Larry, an elementary school teacher in Tacoma, grew up in the Rochester area in a tiny house on Highway 12, later home to Katie’s Candies and now a daycare, Isaacson said. Larry spent countless hours researching family history. He was born July 29, 1937, in Centralia, the only child of Walter E. and LaNora Mills, and died Nov. 30, 2020.

“He often talked of his many relatives and how they shaped Rochester, Centralia and Lewis County,” Isaacson said, noting that his relatives included the Fords of Fords Prairie, the James family of James Road in Rochester, and the Kirtleys who helped build the Borst blockhouse.



Larry’s great-great-grandfather, William Mills, was likely the older brother of Elkanah, born in January 1815 in Pulaski County, Kentucky.

The iconic work of Centralia English teacher Herndon Smith’s students, “Centralia: The First Fifty Years,” published initially in The Daily Chronicle in 1941 and as a book in 1942, recounts much of the Mills family story as written by Donna Lois (Tisdale) Taylor, who attended a writers’ critique group with me in her later years and published her children’s book at the age of 90. She was 94 when she died Jan. 11, 2019.

Elkanah Mills was born Dec. 20, 1818, in Pulaski, County, Kentucky, to William and Susannah (Schammell) Mills, who were married in Rowan, North Carolina, in January 1803. His family later moved from Kentucky to Holt County, Missouri, where the young man met his future wife, Laurinda Vianna Wisdom, the daughter of Joseph and Nancy (Scott) Wisdom.
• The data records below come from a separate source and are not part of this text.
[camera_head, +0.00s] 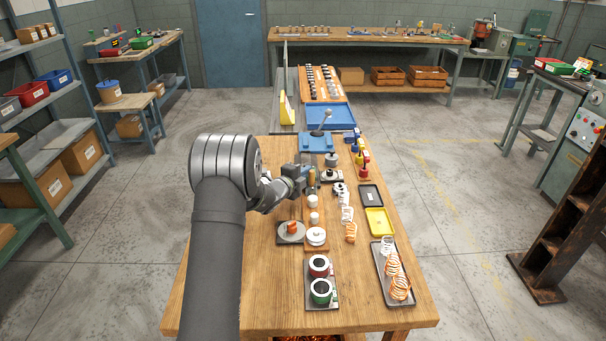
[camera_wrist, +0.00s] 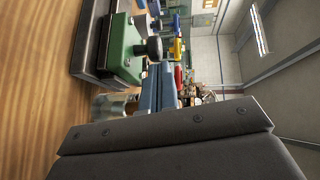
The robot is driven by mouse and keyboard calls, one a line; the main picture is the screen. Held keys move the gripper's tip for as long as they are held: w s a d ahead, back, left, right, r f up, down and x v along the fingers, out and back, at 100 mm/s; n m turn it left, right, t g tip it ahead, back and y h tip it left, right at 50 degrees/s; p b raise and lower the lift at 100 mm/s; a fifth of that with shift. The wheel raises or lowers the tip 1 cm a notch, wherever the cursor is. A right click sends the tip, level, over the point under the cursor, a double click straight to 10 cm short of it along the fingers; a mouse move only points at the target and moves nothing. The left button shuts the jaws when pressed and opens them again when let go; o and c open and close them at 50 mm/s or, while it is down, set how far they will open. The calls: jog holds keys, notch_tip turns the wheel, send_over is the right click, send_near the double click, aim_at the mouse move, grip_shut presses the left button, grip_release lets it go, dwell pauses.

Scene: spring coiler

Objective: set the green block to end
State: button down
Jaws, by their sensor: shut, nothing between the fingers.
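The green block (camera_wrist: 122,48) shows in the wrist view at the upper left. It carries a black knob (camera_wrist: 154,47) and sits on a dark grey base (camera_wrist: 88,42) on the wooden table. I cannot make the block out in the head view, where my arm covers part of the table. My gripper (camera_wrist: 158,88) is shut and empty, with its blue-grey fingers side by side close to the block and knob. I cannot tell whether they touch. In the head view my gripper (camera_head: 311,178) is over the middle of the table.
Blue, yellow and red pieces (camera_head: 362,160) stand right of my gripper. White spools (camera_head: 313,209), a yellow tray (camera_head: 378,222), a tray of coiled springs (camera_head: 378,262) and red and green rolls (camera_head: 320,279) lie nearer. A blue machine with a lever (camera_head: 317,143) stands behind.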

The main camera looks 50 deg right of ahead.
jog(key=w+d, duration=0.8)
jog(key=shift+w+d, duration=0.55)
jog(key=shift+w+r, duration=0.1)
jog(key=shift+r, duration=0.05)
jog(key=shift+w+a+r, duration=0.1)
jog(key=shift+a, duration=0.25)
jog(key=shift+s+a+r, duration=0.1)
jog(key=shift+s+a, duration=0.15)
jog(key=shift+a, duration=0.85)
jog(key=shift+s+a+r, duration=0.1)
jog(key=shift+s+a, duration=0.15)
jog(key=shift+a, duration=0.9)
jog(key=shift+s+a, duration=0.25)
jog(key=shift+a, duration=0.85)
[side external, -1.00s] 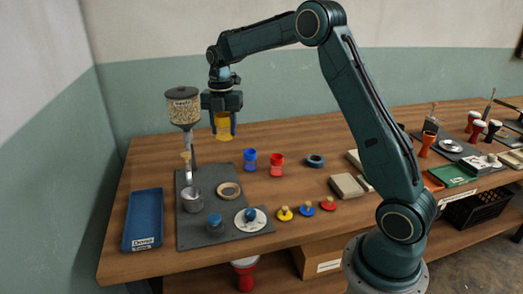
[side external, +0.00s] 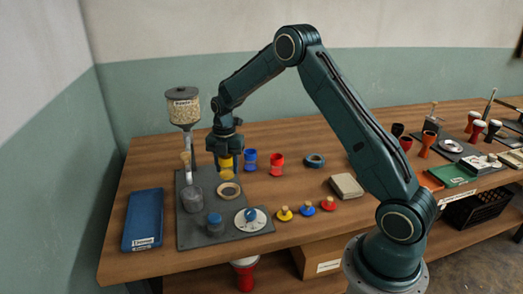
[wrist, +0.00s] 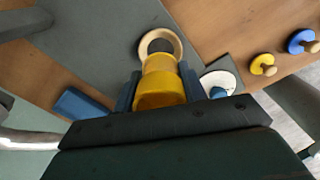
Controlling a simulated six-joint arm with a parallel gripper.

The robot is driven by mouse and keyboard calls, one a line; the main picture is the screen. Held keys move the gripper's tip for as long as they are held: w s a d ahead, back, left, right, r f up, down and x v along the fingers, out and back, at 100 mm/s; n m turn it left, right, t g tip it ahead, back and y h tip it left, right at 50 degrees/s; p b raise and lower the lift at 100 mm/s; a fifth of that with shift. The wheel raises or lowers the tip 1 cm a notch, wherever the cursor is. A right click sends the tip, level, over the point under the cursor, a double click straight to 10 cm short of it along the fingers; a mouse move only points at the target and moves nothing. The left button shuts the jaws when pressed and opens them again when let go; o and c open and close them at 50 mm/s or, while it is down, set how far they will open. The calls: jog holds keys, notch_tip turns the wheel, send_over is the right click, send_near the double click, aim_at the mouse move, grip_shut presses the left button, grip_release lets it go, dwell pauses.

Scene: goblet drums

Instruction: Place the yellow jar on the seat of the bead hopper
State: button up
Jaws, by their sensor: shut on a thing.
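The yellow jar (side external: 226,164) is between the fingers of my gripper (side external: 229,167), which is shut on it. In the side view it hangs above the grey mat (side external: 206,236), near the wooden ring (side external: 229,190). In the wrist view the yellow jar (wrist: 161,88) fills the space between my fingers, and the wooden ring (wrist: 160,42) shows just beyond it. The bead hopper (side external: 184,107), a clear bead-filled container on a stand, is left of my gripper. A grey round block (side external: 192,199) stands below its spout; I cannot tell whether this is the seat.
A blue tray (side external: 143,219) lies left of the mat. A blue cup (side external: 250,160) and a red cup (side external: 277,164) stand right of my gripper.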

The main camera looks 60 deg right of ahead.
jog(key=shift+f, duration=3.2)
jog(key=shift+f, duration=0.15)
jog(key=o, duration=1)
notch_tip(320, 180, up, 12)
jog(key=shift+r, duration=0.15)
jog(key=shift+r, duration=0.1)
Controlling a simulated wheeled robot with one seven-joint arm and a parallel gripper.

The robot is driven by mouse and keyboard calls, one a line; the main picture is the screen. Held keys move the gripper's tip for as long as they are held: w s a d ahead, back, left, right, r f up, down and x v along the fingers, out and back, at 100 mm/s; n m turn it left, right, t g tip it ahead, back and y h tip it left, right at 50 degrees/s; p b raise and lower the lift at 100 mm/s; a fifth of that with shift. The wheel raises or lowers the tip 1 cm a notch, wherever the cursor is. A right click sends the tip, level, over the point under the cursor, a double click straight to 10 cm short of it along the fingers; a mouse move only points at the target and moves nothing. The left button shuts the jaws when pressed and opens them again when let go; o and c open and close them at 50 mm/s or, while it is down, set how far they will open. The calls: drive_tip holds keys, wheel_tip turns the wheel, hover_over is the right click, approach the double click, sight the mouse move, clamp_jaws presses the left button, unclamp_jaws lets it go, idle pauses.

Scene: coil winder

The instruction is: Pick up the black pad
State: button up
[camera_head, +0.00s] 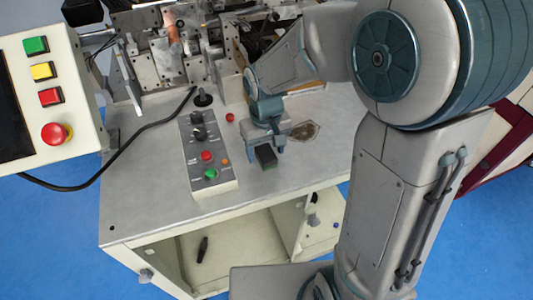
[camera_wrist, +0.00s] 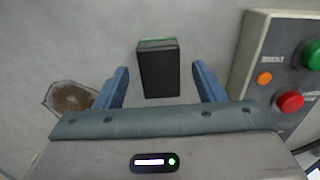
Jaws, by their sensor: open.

When they stopped to water their horses while riding home from church one Sunday, Elkanah proposed to his sweetheart. Laurinda’s Scotch-Irish mother objected to her marrying the son of an Englishman and sent her teenage daughter away to live with friends. But while there, the young woman sewed her wedding gown in secret and, on Sept. 22, 1837, became Mrs. Elkanah Mills at the home of Elkanah’s parents in Jackson County, Missouri, celebrating with a wedding supper, music, and merriment. Her mother eventually embraced the union, which has grown to include hundreds, or more likely thousands, of descendants in Washington.

A year after their marriage, Laurinda Vianna gave birth to their first child, Mary Jane, on Sept. 27, 1838. Other children quickly followed: George Washington in 1840, John Thomas in 1844, and William Perry in 1846. Lured by the stories of Jason Lee, a Methodist Episcopalian missionary from Canada, Elkanah set his heart on traveling west with his young family. So with four children, the youngest only a year old, they set out to cross the Oregon Trail to seek a future in an untamed land.